WHAT YOU HAVE TO DO: Count how many lines contain the word "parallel". Respond with the number alone.

[Records from a data source]
_ _ _

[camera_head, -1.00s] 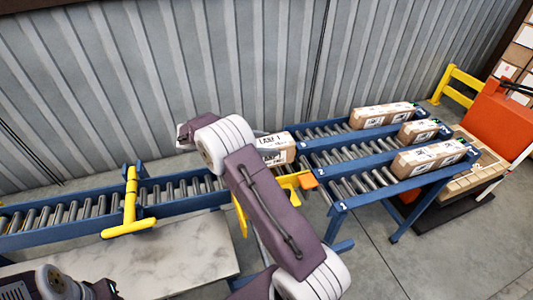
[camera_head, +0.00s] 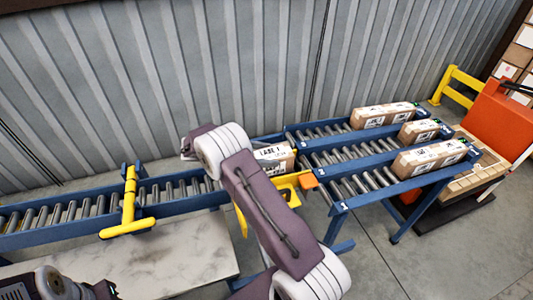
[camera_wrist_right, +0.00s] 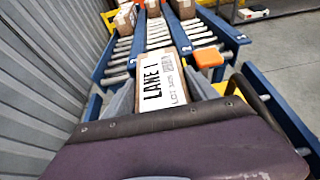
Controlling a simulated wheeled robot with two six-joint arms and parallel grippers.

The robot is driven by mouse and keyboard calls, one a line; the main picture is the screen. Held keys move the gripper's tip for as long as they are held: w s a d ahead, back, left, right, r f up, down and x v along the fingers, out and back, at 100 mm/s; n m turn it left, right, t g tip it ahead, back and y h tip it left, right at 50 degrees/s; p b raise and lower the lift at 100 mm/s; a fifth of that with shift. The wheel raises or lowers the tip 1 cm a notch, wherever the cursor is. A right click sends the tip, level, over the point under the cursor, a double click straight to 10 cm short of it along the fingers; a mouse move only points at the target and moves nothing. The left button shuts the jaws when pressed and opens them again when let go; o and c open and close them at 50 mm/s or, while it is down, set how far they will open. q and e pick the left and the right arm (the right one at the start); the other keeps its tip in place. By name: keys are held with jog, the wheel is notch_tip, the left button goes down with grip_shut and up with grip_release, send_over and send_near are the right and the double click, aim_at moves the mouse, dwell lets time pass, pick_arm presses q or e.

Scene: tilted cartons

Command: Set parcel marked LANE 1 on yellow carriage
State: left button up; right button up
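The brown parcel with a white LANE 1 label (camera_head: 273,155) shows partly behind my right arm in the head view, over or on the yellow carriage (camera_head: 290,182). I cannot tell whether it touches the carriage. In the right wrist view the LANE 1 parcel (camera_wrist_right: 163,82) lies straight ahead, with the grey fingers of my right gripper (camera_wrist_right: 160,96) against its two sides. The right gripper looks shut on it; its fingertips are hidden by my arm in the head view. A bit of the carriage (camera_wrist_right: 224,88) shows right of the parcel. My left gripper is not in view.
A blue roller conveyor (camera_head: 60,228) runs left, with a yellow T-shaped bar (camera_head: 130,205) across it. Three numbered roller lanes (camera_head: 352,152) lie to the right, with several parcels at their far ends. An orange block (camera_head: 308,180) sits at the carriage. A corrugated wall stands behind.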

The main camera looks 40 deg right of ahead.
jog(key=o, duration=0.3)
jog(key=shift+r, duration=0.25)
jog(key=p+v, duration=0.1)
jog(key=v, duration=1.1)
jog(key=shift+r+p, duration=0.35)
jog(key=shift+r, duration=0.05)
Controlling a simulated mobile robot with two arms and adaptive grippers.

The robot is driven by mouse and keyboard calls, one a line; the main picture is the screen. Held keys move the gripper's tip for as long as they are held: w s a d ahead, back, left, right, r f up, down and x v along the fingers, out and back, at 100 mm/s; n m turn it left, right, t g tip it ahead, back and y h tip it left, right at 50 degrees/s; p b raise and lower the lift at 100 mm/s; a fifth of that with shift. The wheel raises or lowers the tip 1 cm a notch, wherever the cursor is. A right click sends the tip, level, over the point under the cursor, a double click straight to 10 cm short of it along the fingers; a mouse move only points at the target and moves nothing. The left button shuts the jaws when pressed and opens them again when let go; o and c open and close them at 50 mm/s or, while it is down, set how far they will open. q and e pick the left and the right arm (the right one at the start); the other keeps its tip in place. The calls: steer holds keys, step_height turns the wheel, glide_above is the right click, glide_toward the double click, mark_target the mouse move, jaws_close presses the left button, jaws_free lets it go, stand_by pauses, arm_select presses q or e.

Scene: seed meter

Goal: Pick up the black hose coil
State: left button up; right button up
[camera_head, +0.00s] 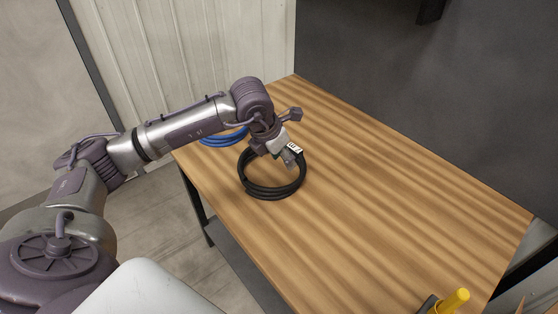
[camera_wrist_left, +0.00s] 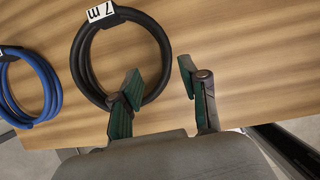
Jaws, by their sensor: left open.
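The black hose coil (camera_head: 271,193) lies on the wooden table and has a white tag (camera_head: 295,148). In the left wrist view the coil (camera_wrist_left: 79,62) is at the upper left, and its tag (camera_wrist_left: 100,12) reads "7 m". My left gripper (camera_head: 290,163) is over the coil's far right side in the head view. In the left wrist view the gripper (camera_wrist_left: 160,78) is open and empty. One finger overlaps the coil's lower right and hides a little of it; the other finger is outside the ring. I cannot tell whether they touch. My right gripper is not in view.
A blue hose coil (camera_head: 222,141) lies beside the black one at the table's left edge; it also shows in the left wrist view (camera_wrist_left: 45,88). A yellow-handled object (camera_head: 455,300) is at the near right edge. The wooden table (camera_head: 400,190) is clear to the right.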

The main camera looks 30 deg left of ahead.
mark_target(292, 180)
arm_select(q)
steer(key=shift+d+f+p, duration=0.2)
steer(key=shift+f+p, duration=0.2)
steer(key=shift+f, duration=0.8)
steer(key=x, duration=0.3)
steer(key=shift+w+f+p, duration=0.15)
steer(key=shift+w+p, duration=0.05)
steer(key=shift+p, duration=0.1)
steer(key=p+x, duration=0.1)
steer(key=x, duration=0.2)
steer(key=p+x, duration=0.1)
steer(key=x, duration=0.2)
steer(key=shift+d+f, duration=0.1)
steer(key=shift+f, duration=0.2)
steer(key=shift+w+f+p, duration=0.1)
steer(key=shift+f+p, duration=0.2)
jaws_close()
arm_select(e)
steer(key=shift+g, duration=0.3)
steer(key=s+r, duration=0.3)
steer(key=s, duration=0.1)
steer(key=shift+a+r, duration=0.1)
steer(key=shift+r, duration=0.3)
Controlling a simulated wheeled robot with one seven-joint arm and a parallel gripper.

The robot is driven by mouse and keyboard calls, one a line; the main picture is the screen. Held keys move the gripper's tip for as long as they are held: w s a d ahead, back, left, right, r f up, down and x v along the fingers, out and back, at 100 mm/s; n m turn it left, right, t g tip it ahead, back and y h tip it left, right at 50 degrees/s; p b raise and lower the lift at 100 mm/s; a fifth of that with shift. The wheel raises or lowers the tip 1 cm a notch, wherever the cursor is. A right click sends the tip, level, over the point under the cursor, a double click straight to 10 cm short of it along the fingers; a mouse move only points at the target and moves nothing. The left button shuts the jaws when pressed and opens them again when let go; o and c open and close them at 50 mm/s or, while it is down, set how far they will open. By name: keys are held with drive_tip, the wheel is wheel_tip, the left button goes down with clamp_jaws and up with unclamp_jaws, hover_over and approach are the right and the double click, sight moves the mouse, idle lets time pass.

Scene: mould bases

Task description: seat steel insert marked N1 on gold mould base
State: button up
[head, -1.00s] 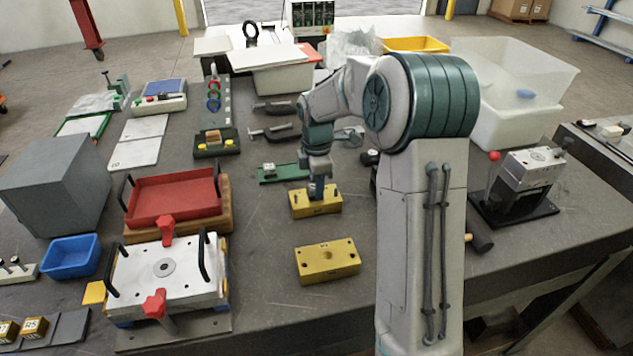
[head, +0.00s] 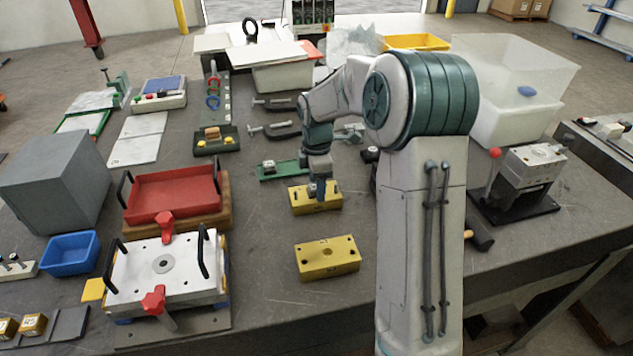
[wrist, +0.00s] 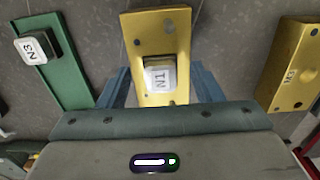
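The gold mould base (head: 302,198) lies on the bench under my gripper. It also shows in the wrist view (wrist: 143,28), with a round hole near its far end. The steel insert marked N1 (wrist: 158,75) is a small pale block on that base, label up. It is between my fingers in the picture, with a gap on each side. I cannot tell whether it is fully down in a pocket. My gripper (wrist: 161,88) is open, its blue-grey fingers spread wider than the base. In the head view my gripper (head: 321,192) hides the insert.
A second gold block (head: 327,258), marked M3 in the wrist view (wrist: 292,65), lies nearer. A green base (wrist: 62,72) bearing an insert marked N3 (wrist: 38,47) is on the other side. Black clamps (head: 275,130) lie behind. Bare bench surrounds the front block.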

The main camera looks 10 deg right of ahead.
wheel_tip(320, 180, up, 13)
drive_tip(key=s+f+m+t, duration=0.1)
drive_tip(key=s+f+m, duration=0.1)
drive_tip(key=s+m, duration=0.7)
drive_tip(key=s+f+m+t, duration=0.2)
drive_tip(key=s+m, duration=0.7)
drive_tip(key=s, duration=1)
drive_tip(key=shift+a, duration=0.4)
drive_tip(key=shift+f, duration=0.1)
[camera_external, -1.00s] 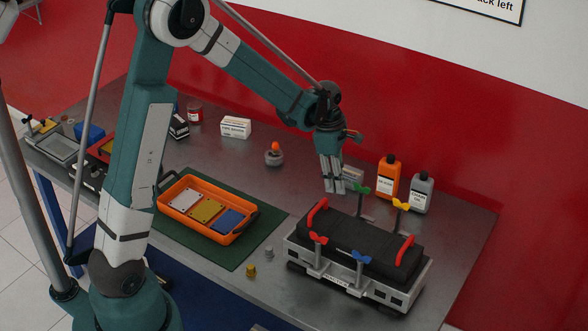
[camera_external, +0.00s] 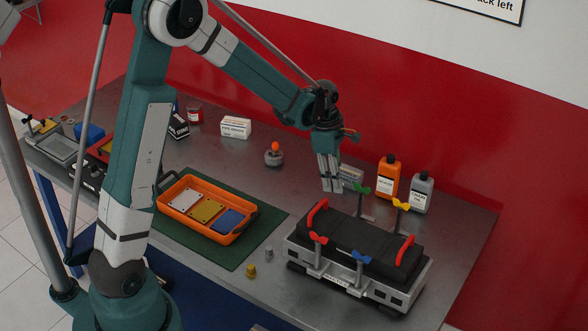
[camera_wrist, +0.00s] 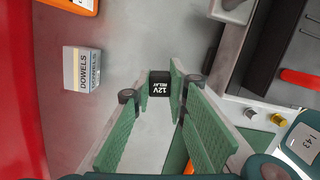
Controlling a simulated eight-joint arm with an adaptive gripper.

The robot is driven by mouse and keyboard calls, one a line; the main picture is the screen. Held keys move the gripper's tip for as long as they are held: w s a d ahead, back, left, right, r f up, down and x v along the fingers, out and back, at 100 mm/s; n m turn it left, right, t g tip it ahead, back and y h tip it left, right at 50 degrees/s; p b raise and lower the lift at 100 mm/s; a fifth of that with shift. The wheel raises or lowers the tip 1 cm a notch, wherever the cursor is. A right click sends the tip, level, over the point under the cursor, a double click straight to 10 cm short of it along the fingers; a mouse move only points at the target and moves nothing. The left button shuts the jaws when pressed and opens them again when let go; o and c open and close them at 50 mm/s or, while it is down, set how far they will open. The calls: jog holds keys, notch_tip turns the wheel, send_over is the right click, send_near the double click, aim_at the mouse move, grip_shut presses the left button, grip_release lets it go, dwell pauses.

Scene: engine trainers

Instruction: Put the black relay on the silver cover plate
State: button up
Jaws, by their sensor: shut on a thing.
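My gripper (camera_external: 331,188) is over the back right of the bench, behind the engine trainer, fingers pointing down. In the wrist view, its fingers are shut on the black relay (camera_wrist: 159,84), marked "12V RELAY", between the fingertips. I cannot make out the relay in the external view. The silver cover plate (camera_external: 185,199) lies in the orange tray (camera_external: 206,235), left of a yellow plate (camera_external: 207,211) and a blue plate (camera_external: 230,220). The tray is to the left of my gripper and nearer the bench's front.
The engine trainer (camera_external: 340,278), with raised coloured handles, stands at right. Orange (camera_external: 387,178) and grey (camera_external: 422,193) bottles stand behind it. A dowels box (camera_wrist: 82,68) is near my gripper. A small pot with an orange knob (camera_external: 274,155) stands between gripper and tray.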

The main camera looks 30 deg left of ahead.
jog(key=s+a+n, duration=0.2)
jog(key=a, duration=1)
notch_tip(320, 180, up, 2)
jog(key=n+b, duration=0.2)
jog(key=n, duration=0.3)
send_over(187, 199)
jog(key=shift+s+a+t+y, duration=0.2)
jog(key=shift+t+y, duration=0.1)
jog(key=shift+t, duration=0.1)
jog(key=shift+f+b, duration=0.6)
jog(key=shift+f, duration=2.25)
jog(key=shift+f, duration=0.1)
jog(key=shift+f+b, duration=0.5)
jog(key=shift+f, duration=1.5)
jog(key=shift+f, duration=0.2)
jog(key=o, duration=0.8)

_ _ _

TASK SOLUTION: 2